Type ch10_5_example_bp as the blueprint’s name and specify the S3 path where you uploaded the package. Then, click Add blueprint.

Once the blueprint’s status is active, you must create the workflow. Follow these steps:

Click Create workflow on the Blueprints page.
Type in the necessary information, as shown in the following screenshot. Then, click Next so that you can provision the resources. After that, click Submit:

Figure 10.22 – Workflow configuration

Once the blueprint successfully creates the ch10_5_example_bp workflow, go to View in the Actions menu in the Blueprints console. You will see the following output:

Figure 10.23 – Blueprint run status

Next, you will check the provisioned resources.

Step 3 – checking the provisioned resources

First, you can check the resources that have been created – that is, the workflow, triggers, the crawler, and the ETL jobs. The workflow visualizes the same graph as the one shown in Figure 10.43.

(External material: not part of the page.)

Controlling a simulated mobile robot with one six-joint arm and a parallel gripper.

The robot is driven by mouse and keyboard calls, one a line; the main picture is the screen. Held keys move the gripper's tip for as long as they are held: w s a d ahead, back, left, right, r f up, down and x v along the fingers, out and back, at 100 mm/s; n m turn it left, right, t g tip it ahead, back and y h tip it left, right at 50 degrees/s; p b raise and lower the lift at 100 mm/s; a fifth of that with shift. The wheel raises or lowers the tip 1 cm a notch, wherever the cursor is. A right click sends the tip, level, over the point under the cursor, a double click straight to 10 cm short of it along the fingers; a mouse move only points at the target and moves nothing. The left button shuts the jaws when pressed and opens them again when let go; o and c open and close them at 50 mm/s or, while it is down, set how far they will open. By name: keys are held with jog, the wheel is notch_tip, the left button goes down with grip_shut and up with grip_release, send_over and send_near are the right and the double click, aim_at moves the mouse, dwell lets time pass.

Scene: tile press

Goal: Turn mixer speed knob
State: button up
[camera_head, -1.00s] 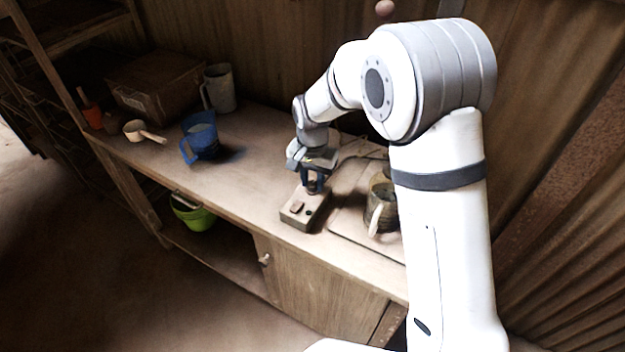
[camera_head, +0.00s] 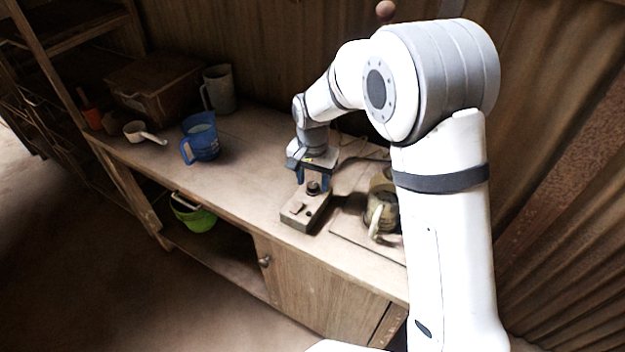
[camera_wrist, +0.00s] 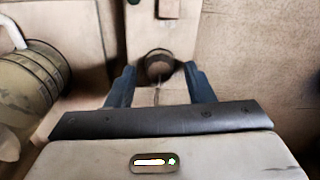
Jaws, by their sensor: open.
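The control box (camera_head: 300,219) is a small beige block on the bench top, with a dark round knob (camera_head: 313,187) at its far end and a switch nearer its front. My gripper (camera_head: 313,180) points down over the far end of the box. In the wrist view, the knob (camera_wrist: 159,64) shows beyond and between the two blue fingertips of my gripper (camera_wrist: 160,72). The fingers are open, with a gap on both sides of the knob. Whether the fingertips are level with the knob I cannot tell.
A ribbed mixer-like vessel with a pale handle (camera_head: 380,215) stands right of the box; its ribbed side shows in the wrist view (camera_wrist: 28,85). A blue jug (camera_head: 200,138), a grey mug (camera_head: 218,90) and a brown box (camera_head: 155,87) stand farther left. The bench (camera_head: 245,185) between is clear.

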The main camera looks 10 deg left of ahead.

You can also run this workflow in the Glue console (https://console.aws.amazon.com/glue/home#etl:tab=workflows). Similar to what happened in the Provisioning a Glue workflow using a CloudFormation template section, the workflow replicates the Amazon Customer Reviews dataset to the specified S3 bucket and generates the report.

Blueprints also make provisioning resources easier than setting up resources manually from the Glue console. In addition to this basic example, you can try out more advanced examples by going to the GitHub repository provided by AWS: https://github.com/awslabs/aws-glue-blueprint-libs/tree/master/samples.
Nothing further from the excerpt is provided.